▶ What to work on: State the number of lines that contain "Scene", with no other text.

(Rows about robot tasks)
▬▬▬▬▬▬
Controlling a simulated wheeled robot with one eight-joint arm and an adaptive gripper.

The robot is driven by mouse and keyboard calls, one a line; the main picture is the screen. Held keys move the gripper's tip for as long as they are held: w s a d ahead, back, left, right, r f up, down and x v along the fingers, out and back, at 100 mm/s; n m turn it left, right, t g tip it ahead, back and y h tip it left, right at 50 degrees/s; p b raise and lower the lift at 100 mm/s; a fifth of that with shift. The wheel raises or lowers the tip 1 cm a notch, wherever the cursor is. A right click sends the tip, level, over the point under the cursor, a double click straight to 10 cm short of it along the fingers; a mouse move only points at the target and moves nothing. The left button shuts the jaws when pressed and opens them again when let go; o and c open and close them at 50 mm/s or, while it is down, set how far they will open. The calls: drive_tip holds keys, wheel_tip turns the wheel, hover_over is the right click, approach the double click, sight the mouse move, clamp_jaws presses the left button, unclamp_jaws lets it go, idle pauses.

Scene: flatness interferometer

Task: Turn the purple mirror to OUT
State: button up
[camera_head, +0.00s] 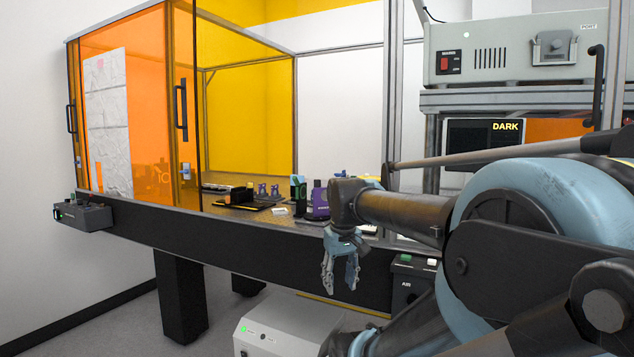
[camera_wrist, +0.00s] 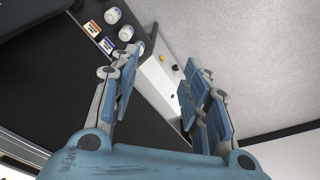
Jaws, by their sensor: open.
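A purple mount (camera_head: 318,200), which may be the purple mirror, stands on the optical table (camera_head: 238,212) just left of my forearm. Smaller purple parts (camera_head: 268,190) stand farther back, and I cannot tell how any of them is turned or read an OUT mark. My gripper (camera_head: 341,285) hangs fingers down in front of the table's dark front edge, below and right of the purple mount and apart from it. In the wrist view my gripper (camera_wrist: 165,72) is open, with nothing between its fingers. No purple part shows there.
An orange panel with a black handle (camera_head: 181,105) covers the enclosure's left; its front is open farther right. A black-green post (camera_head: 298,190) stands beside the purple mount. A pale box (camera_head: 290,325) stands below the table. A screen (camera_head: 485,140) reads DARK. White round containers (camera_wrist: 126,33) show in the wrist view.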

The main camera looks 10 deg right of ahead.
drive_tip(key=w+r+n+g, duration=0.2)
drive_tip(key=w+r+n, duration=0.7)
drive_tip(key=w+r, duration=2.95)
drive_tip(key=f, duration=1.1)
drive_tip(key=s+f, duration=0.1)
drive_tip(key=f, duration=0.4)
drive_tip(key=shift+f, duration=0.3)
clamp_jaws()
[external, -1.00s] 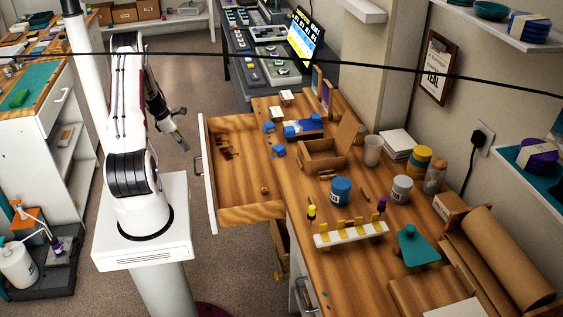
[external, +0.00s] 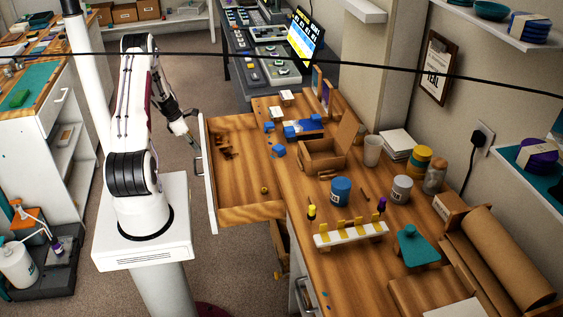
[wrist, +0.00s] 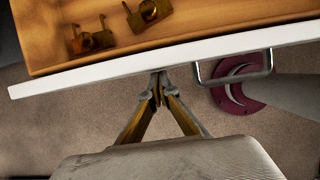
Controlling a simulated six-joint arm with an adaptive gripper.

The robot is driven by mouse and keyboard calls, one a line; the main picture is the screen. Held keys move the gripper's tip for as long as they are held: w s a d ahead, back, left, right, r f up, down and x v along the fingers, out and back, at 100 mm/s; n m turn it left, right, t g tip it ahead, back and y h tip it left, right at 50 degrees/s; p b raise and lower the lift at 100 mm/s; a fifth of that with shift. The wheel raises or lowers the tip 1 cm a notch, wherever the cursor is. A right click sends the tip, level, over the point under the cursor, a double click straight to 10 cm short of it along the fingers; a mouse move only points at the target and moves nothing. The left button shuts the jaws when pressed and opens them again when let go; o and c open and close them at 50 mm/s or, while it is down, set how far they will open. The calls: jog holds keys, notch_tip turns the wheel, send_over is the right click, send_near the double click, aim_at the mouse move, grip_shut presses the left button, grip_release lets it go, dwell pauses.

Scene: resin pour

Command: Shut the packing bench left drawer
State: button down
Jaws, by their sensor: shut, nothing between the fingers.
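The left drawer of the packing bench (external: 245,212) stands pulled out, with its wooden inside and white front panel (external: 209,190) showing. Its metal handle (external: 198,168) is on the outer face of the front. In the wrist view, the white front (wrist: 170,58) crosses the picture, with the handle (wrist: 235,72) to the right. My gripper (wrist: 158,78) is shut and empty, its fingertips close to the outer face of the front, left of the handle. I cannot tell whether they touch. In the external view, my gripper (external: 193,143) is beside the far part of the front.
Small brass parts (wrist: 118,30) lie in the drawer. The bench top holds a cardboard box (external: 322,160), a blue tub (external: 340,191) and a white rack (external: 350,236). Another drawer (external: 279,250) shows partly open below. Floor on the left of the drawer is clear.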

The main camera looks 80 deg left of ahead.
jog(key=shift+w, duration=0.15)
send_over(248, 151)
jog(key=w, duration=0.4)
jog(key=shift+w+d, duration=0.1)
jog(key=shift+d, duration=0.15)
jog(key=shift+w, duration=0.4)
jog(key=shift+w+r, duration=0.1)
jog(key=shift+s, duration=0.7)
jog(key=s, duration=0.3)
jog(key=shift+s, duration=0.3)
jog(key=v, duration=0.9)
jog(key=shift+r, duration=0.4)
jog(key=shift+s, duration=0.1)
▬▬▬▬▬▬
▶ Result for this task: 2